__INSTRUCTIONS TO FOLLOW__: Search the records for "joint" and copy each line that holds it.

__THE INPUT__:
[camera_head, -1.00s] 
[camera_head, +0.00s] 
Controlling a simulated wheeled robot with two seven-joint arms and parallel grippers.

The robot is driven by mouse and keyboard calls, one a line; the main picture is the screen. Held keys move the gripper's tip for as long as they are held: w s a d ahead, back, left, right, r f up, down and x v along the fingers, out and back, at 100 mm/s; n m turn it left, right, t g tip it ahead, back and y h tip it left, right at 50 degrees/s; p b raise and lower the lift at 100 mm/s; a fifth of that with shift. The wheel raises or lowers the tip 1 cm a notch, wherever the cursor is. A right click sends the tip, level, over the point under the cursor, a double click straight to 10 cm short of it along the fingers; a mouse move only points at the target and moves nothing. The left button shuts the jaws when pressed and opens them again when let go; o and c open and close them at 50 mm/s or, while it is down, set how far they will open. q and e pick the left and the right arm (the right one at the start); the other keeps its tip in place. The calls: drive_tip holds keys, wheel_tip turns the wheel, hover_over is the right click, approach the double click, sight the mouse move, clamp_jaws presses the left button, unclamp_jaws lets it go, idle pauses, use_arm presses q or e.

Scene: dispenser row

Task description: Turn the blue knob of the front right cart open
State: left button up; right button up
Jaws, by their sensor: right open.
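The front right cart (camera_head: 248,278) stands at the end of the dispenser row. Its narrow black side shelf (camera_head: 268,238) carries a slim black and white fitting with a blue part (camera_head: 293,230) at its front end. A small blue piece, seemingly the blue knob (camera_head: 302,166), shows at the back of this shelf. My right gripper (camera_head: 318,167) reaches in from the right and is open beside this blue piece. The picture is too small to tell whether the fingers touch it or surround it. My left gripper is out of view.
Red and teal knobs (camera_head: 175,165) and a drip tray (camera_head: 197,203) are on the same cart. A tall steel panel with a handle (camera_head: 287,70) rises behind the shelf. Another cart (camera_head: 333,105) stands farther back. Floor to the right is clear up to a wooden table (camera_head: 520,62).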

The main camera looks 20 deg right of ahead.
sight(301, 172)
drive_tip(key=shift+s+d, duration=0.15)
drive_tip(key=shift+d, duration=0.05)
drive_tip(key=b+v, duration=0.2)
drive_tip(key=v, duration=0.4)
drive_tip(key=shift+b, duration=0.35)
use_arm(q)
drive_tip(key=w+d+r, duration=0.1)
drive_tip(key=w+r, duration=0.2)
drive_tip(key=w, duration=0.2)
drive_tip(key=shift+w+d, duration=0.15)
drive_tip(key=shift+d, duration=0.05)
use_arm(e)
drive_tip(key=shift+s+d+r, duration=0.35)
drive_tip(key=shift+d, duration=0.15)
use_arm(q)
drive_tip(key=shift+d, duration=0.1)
---
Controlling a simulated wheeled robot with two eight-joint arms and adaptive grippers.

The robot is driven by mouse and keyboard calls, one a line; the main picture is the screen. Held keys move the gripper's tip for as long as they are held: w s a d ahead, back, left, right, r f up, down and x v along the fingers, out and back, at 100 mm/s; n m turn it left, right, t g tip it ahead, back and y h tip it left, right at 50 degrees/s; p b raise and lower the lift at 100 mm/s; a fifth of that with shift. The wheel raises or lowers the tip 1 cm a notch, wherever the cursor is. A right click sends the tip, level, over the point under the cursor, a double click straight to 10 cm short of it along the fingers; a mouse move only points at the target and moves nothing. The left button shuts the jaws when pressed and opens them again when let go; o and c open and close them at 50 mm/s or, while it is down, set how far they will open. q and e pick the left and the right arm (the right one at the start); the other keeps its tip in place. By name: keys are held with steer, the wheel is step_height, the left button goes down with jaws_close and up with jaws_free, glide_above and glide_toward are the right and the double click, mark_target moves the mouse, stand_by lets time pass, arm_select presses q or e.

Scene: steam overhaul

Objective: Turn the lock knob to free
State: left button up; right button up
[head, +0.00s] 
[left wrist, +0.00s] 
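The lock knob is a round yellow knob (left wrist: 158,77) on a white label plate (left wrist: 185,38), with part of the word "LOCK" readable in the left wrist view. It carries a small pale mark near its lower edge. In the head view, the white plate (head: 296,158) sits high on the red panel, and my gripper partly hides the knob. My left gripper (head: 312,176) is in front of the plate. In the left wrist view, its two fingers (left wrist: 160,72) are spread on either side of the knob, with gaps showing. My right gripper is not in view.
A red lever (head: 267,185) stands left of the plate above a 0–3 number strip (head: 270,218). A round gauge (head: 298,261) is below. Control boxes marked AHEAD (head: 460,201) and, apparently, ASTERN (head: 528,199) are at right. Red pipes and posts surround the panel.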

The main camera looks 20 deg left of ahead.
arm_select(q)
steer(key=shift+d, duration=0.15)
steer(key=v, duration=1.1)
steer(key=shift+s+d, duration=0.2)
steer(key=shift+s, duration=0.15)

__FINAL RESULT__:
Controlling a simulated wheeled robot with two seven-joint arms and parallel grippers.
Controlling a simulated wheeled robot with two eight-joint arms and adaptive grippers.

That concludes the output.